Features

Features is a concept introduced by clue to simplify the process of working with multiple repositories during feature development.

Some of the clue git subcommands only apply to features, some have additional capabilities when operating on features.

Features are managed by clue in the features.yaml file that was generated when clue env create was first run in clue‘s work dir.

clue feature create

To begin using features, first, you need to create them. Running clue feature create {{feature_name}} --branch {{branch}} will create a new feature feature_name, with branch as its branch. For example:

$ clue feature create my_first_feature --branch CFY-10101-my-feature

You can also supply the --base flag to set a base different than master for a feature.

After running clue feature create, the feature definition is added to the features.yaml file. In addition, all repos that currently have a branch matching the supplied branch, will be added to the feature’s repos list. The feature will be activated and clue feature checkout {{feature_name}} will be applied to it. (checkout is explained in the following sections)

clue feature list

The clue feature list command will give you a quick at the current features in your features.yaml file. It will also indicate the currently active feature with a red * to the left of the feature name (if there is one).
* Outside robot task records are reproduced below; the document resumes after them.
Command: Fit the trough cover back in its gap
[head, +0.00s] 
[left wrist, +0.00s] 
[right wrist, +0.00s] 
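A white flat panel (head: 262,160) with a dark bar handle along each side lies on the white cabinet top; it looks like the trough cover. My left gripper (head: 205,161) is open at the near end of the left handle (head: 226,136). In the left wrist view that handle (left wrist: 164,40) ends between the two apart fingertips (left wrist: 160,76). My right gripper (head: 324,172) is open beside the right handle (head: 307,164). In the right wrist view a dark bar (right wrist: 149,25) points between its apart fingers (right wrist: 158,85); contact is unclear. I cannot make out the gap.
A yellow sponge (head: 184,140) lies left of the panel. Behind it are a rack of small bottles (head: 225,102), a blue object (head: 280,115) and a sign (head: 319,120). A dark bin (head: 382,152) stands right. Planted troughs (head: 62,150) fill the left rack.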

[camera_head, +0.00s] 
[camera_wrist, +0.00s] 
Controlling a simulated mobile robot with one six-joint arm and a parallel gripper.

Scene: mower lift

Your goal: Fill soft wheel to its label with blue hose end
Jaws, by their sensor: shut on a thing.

For example (the actual output is nicely colored):

$ clue feature list
  delete-logs:
    branch: CFY-4864-delete-deployment-logs
    repos:
    - cloudify-manager

  lifecycle:
    branch: CFY-4470-extendable-lifecycle
    base: 3.4m2-build
    repos:
    - cloudify-manager
    - cloudify-plugins-common

* plugins:
    branch: CFY-4863-install-plugins
    repos:
    - cloudify-manager
    - cloudify-agent

clue feature add-repo

Running clue feature add-repo {{repo_name}} will add the repository to the feature definition. If this repository doesn’t have a branch matching the feature branch, one will be created locally. The branch will also be checked out.

Tip

Bash completion is available for git repository names.

clue feature remove-repo

Running clue feature remove-repo {{repo_name}} will remove the repository from the feature definition. The branch for this repository will also be deleted using git branch -d. If this branch has commits that are not pushed to the upstream, the branch will not be deleted (and the feature will not be removed). If you wish to remove the repo from feature and its branch anyway, pass --force to the command so that git branch -D will be used.

Tip

Bash completion is available for the active feature git repository names.

clue feature sync-repos

Running clue feature sync-repos will scan all repositories that have the feature branch and will update the feature definition to include them. This will also remove stale repos that no longer have this branch.

clue feature checkout

Running clue feature checkout {{feature_name}} will activate the feature. clue will checkout the feature branch in the feature repositories. It will also checkout the default branch for any repository that is not included in the feature definition.

clue feature deactivate

Running clue feature deactivate will simply deactivate the currently active feature.

clue feature finish

Running clue feature finish will run clue feature remove-repo for each repository in the feature definition, it will then remove the feature definition and deactivate it.

clue feature compare

Calls hub compare on each repo included in the feature definition to open a web browser showing a comparison between the base branch and the feature branch.

clue feature ci-status

Calls hub ci-status on each repo included in the feature definition to show each feature branch status in terms of travis/circle-ci.

clue feature pull-request

Calls hub pull-request on each repo included in the feature definition. This command will open a pull request in GitHub to the base branch defined for the feature (master by default). Accepts optional (mutually exclusive) --message and --file arguments that can be used to supply the pull request message and description. If none is supplied, the branch name is used as the pull request message.

Note

clue feature compare/ci-status/pull-request require that hub will be installed and in PATH.